Tuesday, August 27, 2013

Post Orienteering Stress Disorder

As this years European tour has come to a close I can't help but feel a touch of sadness. When you wake up at home after weeks of excitement and adventure, the routine bowl of cheerios just doesn't have the lustre it used to. I usually get hit by a bout of Post Orienteering Stress Disorder at the end of the summer. The more fun I've had, the worse the POSD. Thankfully the Fall schedule promises action so a cure is on the way.

O-Ringen Stage #1
The summer of 2013 brought a wealth of new experiences for me: an enlightening week of training with a new coach, three WOC races and five days of O-Ringen Super Elite. Every race challenged me to and occasionally beyond the limit of my abilities. I was better prepared for this trip then anything I've undertaken before and it's a good thing too. We ran over mountains, across kilometer long swamps, we hunted flags on vast hillsides covered in rock, traversed endless miles of spongy energy absorbing moss, all with thousands of onlookers cheering us on. It was an incredible month with many highlights.

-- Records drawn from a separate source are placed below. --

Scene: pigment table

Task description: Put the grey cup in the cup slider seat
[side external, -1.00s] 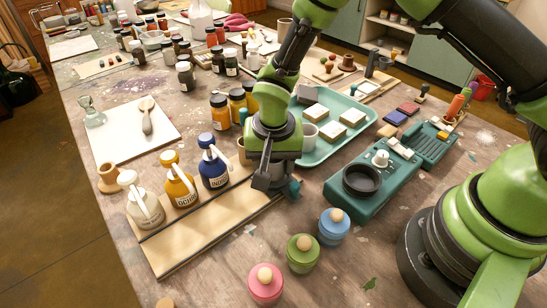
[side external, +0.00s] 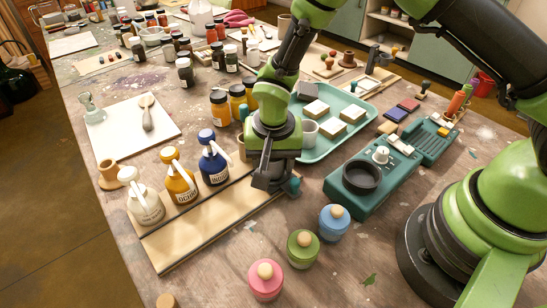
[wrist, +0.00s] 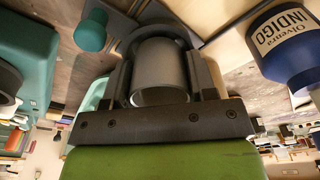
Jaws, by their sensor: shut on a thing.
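The grey cup (wrist: 158,75) is between the two dark fingers of my gripper (side external: 272,180), which is shut on it. In the wrist view its round open rim faces the camera. A dark curved piece (wrist: 152,33) arches close around the far side of the cup and looks like the slider seat. I cannot tell whether the cup rests in it or is only beside it. A teal knob (wrist: 91,32) stands next to the curved piece, and also shows by my fingertips in the side view (side external: 293,187). My gripper hides the held cup in the side view.
White, yellow and indigo bottles (side external: 214,164) stand along the wooden board (side external: 205,222). A teal tray (side external: 336,144) with pale blocks and a teal device with a dark round well (side external: 362,177) lie to the right. Pink, green and blue lidded jars (side external: 303,251) stand in front.

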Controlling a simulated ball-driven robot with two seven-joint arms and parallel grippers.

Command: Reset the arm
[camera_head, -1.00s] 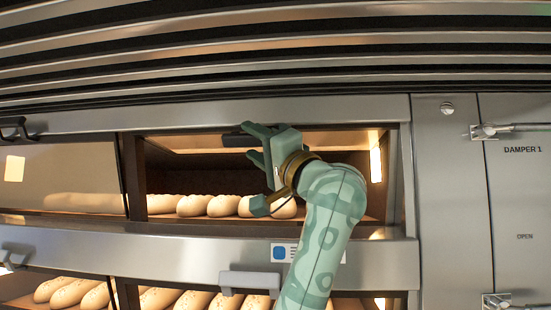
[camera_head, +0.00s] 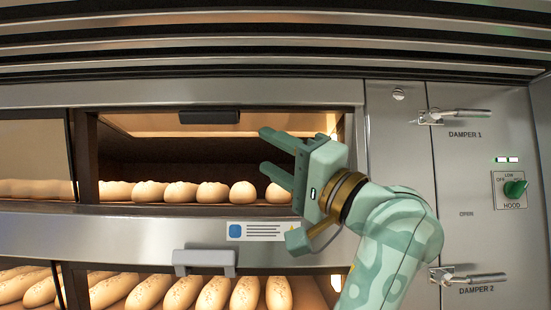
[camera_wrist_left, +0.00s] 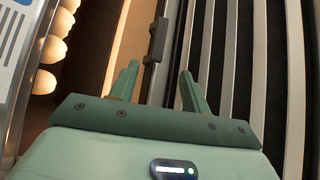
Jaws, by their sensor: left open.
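My left gripper (camera_head: 268,154) is green and sits in front of the right part of the upper oven opening. Its two fingers point left and are spread apart with nothing between them. In the left wrist view the open fingers (camera_wrist_left: 160,88) show with a dark handle (camera_wrist_left: 158,40) beyond them, apart from them. The same dark handle (camera_head: 209,117) is on the top edge of the upper oven in the head view. My right gripper is in neither view.
Loaves (camera_head: 180,193) line the upper oven, and more loaves (camera_head: 215,294) lie in the lower one. A grey handle (camera_head: 203,258) sticks out between the decks. Damper levers (camera_head: 455,116) and a green hood knob (camera_head: 515,188) are on the right panel.

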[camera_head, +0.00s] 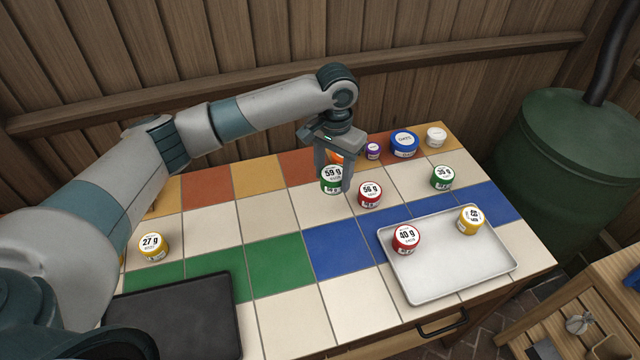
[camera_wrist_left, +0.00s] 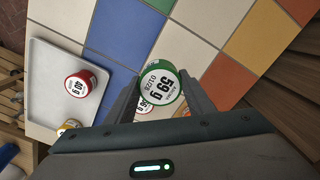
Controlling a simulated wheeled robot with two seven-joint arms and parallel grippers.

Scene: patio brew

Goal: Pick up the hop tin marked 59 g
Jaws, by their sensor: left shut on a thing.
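The hop tin marked 59 g (camera_head: 332,181) is green with a white lid label. It also shows in the left wrist view (camera_wrist_left: 161,83), between the two fingers. My left gripper (camera_head: 335,178) is shut on this tin, with a finger on each side of it. The frames do not clearly show whether the tin touches the table. A red tin marked 56 g (camera_head: 370,195) stands just right of it and is partly hidden behind it in the left wrist view. My right gripper is not in view.
A white tray (camera_head: 450,284) holds a red 40 g tin (camera_head: 406,239) and a yellow tin (camera_head: 470,220). A green 35 g tin (camera_head: 442,177), purple tin (camera_head: 373,151), blue tin (camera_head: 404,143) and white tin (camera_head: 436,137) stand right. A yellow 27 g tin (camera_head: 153,247) and dark tray (camera_head: 180,315) are left.

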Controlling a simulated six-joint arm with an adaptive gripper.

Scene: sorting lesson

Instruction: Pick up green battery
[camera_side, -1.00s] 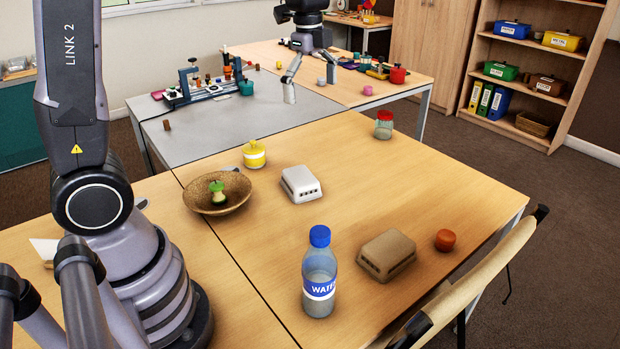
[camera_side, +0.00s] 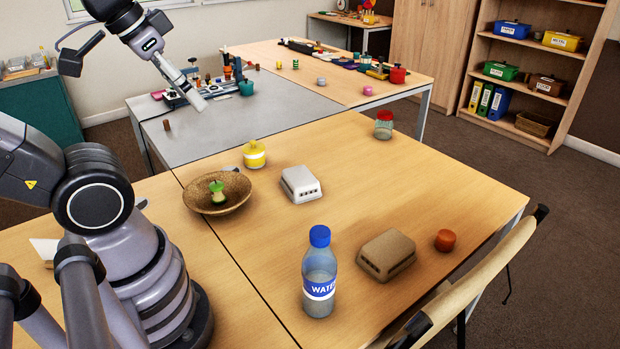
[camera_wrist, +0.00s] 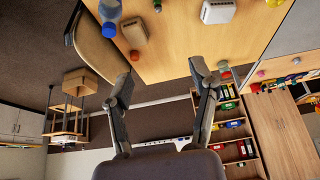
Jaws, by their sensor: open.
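I cannot make out a green battery for sure in either view. My gripper (camera_side: 201,104) hangs at upper left in the side view, in front of the rack on the grey table. In the wrist view my gripper (camera_wrist: 161,72) has its two fingers spread wide with nothing between them. The wrist view looks across the room, with the near table's edge beyond the fingertips.
A basket with an apple core (camera_side: 217,193), a yellow-lidded jar (camera_side: 254,155), a white box (camera_side: 301,184), a tan box (camera_side: 386,255), a water bottle (camera_side: 319,275) and a red-lidded jar (camera_side: 383,125) stand on the near table. A tool rack (camera_side: 180,97) stands on the grey table. The near table's middle is clear.

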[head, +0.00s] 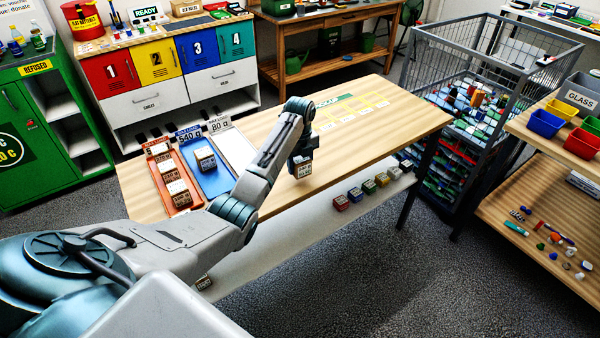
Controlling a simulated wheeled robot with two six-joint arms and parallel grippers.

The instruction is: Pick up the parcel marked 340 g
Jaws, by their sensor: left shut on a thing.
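My left gripper (302,157) is shut on a small brown parcel (303,171) with a pale label. It holds the parcel over the wooden table (390,122), near its front edge. The label is too small to read, so I cannot tell whether it says 340 g. Another parcel (205,158) sits in the blue tray (215,184). My right gripper does not show.
A white tray (234,150) lies right of the blue one, under an 80 g sign (219,126). A mat with yellow squares (352,112) lies at the table's back right. Coloured blocks (368,187) sit on the shelf below. A wire cage (490,60) stands to the right.

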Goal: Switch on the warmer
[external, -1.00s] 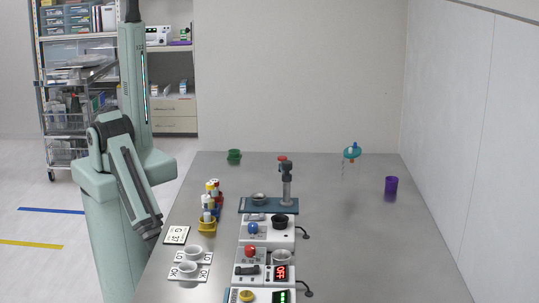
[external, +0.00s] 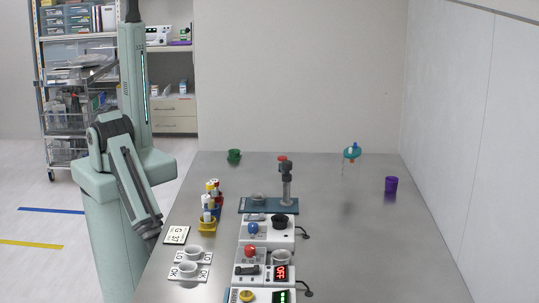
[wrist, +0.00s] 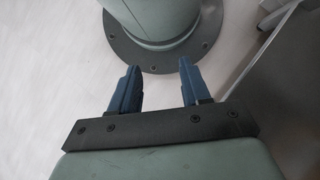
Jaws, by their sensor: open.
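A white device (external: 243,282) near the front of the table has a red display reading OFF (external: 281,272), a dark switch (external: 247,269) and a red knob (external: 250,251). It may be the warmer, but no label naming it is readable. A second white device with a blue knob (external: 253,229) and a dark cup stands behind it. A third, with a yellow knob (external: 246,295) and green display, is cut off at the front. My gripper (wrist: 157,87) is open and empty over the floor by my base, left of the table and away from the devices.
A blue stand (external: 246,205) with a grey post is behind the devices. A green cup (external: 234,156) and purple cup (external: 391,184) stand farther back. The table's right side is mostly clear.

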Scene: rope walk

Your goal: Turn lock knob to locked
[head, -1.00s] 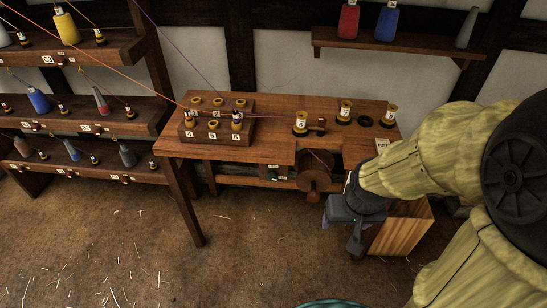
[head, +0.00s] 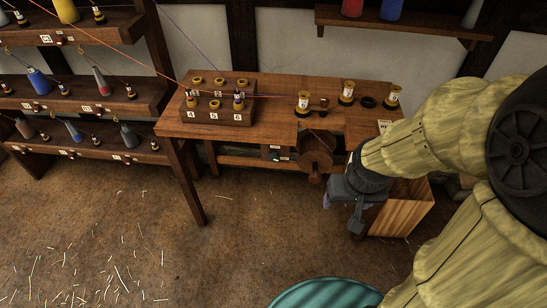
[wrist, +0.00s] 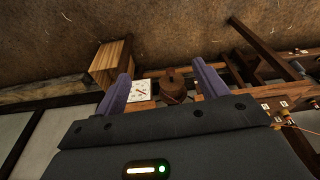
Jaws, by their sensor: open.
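I cannot pick out the lock knob for certain. A small dark plate with a white and a green mark (head: 279,154) is on the bench front, left of a round wooden wheel with a handle (head: 315,160). The wheel also shows in the wrist view (wrist: 173,92), between my fingers in the picture, beside a white plate with red marks (wrist: 140,91). My gripper (head: 345,206) hangs in front of the bench, lower right of the wheel. In the wrist view its two purple fingers (wrist: 161,70) are spread apart with nothing between them.
The wooden bench (head: 255,84) carries a numbered block (head: 216,117) and several spools. A pale wooden box (head: 403,212) stands close behind my gripper. A rack of bobbins (head: 75,100) is at left, with threads crossing to the bench.

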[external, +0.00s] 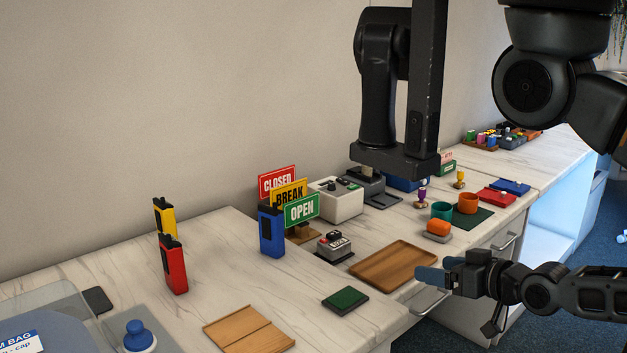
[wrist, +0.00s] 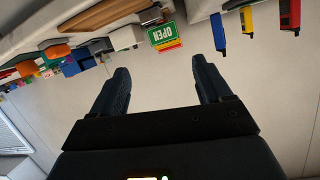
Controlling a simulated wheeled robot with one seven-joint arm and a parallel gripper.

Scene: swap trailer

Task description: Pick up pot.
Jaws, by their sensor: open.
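Two small pot-like vessels stand on the counter in the external view: a teal one (external: 441,212) and an orange one (external: 467,204) beside it, at a dark green mat (external: 474,219). I cannot tell which is the pot. My gripper (external: 432,273) is in front of them, nearer the camera, at the counter's front edge by the wooden tray (external: 392,266). In the wrist view my gripper (wrist: 160,68) is open with nothing between its fingers. That view is upside down, and small orange and teal shapes show at its left, too small to identify surely.
An orange-topped block (external: 437,228) sits just in front of the teal vessel. A red box (external: 496,197) and a blue box (external: 511,187) lie to the right. Signs, including a green OPEN sign (external: 301,209), and a blue radio-like item (external: 271,231) stand left. A black column-like structure (external: 396,160) rises behind.

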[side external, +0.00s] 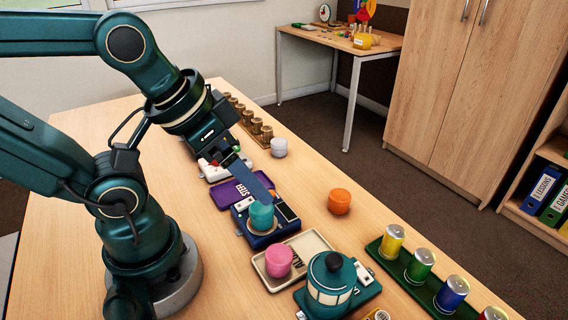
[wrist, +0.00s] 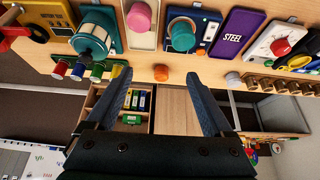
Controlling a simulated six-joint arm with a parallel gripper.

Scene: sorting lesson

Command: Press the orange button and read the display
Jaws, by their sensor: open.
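A blue device (side external: 250,238) stands mid-table with a teal cylinder (side external: 261,216) on its round plate and a small dark display (side external: 287,212). In the wrist view the device (wrist: 208,21) shows near the top; I cannot read its display. An orange cylinder (side external: 340,201) stands alone on the table to the right of the device, and also shows in the wrist view (wrist: 161,73).
A purple STEEL tray (side external: 228,195) lies behind the device. A green rack (side external: 395,265) holds several cans. Table around the orange cylinder is clear.

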Boden was my third O-Ringen and without fail I was blown away first by the scale of the event, then the incredible orienteering and finally in the results. They say O-Ringen is the King of orienteering events and I'm inclined to agree. There was something special about running H21-E for the first time that set these races apart for me. A course that takes Thierry 90 minutes is no casual affair! Now run two of them plus a sprint, middle, long and that's O-Ringen Elitsirien. Challenges like these are what drive you out of your toasty bedroom on the crisp January mornings when 'sane' people stay inside. Each day was full of personal triumphs: new most difficult long, first big spectator sprint, hit competitive speeds at an international long, scale a cold war fortress, a spontaneous lunch with Per Forsberg, clean socks every race... the list goes on. This video from O-Ringen TV nicely portrays the atmosphere of O-Ringen.
Photo courtesy Attackpoint
Of course the main purpose of my trip was the Worlds. For athletes involved, the entire year revolves around this one competition. A fact that both amplifies and alleviates the emotions that swirl as the week progresses. This year we made a conscious effort to tackle the psychological challenges of WOC. A subtle and complex affair that paid big dividends considering the average age of the team this year was 24. Learning to Orienteer in Canada, it is difficult to overcome the 'European factor'. I was bewildered when I started racing competitively at the 2009 JWOC in Italy. Five international championships later and at last I am beginning to feel properly competitive overseas.
Searching for Orienteering Enlightenment
To succeed at this unforgiving sport requires a long list of skills. We're familiar with the technical and physical sides. You go out training, run intervals, etc... But how does a person deliver when it really counts? Following through requires confidence, a dangerously fragile emotion in this sport. After Vuokatti it is clear to me I still have a lot to learn from sports psychology. This year was a definite step in the right direction but there's still work to do.

If I could have seen the path that orienteering would take me ten years ago I would have been stunned. There are a lot of dedicated and passionate people that have helped me along the way. Thank you. Here's to the next ten thousand controls!


  1. Well written Eric. A nice read!

  2. Couldn't agree more, Eric! Even after 40 years, we find that there is still so much to learn in this sport.
    We really enjoyed watching all the Canadians in Vuokati, and then having the chance to run the same terrain.
    After 20 races in Europe this summer, we also found re-entry to Canada to be almost surreal.